Michel Journiac (« Hommage à Freud ») se transforme en sosie de ses propres parents et Emilio Lopez-Menchero se réincarne en « Balzac » de Rodin. Gilles Barbier sculpte un « Clone femelle », troublant mélange anatomique entre homme et femme, Philippe Ramette (« L’ombre de moi-même ») présente une installation où un classique costume masculin projette l’ombre d’un homme nu.

L’exposition s’affirme comme plurimédia, associant peinture, sculpture, installations, photographie et vidéo, mais ces dernières ont la part belle. « Il y a trois axes, explicite Frank Lamy, un axe iconographique – comment travailler son image, comment se représenter -, un axe existentiel – faire de sa vie une oeuvre d’art à l’instar de l’univers romanesque du peintre Jacques Monory – et un axe sur des formes qui ont à voir avec le mineur, l’inutile ou au contraire l’excès, le grotesque ». Jeremie Bennequin estompe tous les jours une page de « A la Recherche du temps perdu » et présente en parallèle un tas de pelures de la gomme utilisée.

> Envie de forcer le trait

Le chef d’oeuvre de Proust, Sepand Danesh a décidé, lui, de le recopier ligne à ligne sur la page même du livre. Hubert Renard s’est inventé une carrière idéale d’artiste, imitant jusqu’au graphisme années 60 des (faux) cartons d’invitation pour les vernissages. « Je fais un parallèle entre la figure du mâle dominant et celle de l’artiste moderne » et « Hubert Renard met en crise toutes ces formes d’autorité », explique Frank Lamy.

Selon lui, l’exposition présente « un certain nombre d’atteintes à la figure romantique, utopiste de l’artiste moderne ». Pourquoi avoir exclu les artistes femmes de ce questionnement de la masculinité ? « C’est un point de départ, il y a certainement d’autres expositions à faire, j’avais un peu envie de forcer le trait et puis on ne peut pas poser toutes les questions en même temps », ajoute le commissaire de l’exposition.

« Ils aiment parler des femmes, les hommes. Ça leur évite de parler d’eux.

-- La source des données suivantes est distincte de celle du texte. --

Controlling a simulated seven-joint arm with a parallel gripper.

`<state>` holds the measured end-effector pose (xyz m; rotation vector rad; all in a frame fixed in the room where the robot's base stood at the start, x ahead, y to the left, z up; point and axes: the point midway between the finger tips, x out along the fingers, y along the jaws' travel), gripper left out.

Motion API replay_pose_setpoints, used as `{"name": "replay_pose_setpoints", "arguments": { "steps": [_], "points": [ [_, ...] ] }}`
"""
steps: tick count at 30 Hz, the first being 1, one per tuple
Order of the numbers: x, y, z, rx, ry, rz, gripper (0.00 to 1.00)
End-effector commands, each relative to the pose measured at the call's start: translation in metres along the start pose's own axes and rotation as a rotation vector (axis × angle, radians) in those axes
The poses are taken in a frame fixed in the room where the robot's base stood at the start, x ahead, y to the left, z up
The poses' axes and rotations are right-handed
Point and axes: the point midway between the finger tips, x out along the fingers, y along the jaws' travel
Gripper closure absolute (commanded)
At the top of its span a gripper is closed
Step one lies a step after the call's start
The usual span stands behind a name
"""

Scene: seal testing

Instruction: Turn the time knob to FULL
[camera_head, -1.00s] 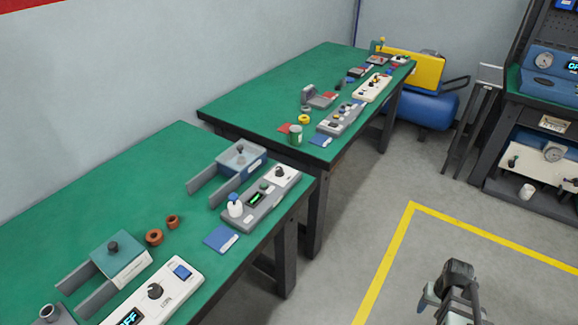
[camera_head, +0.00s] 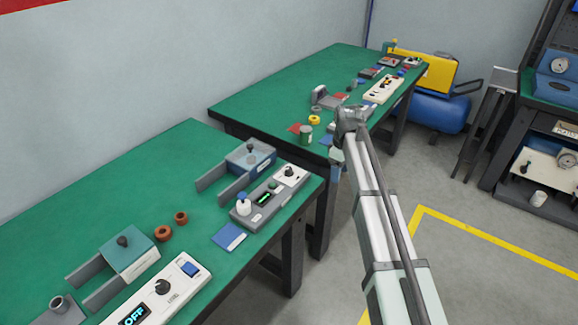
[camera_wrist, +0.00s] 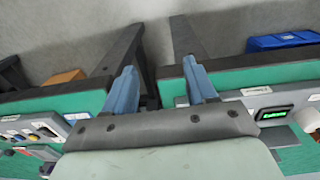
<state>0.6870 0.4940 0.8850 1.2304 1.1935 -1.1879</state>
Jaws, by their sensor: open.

Comment expliquer qu’en trente ans aucun homme n’a produit le moindre texte novateur sur la masculinité ? », interroge Virginie Despentes, dans un extrait de son livre « King Kong Theory » placé en exergue de l’exposition. « De quelle autonomie les hommes ont-ils si peur qu’ils continuent de se taire », ajoute-t-elle.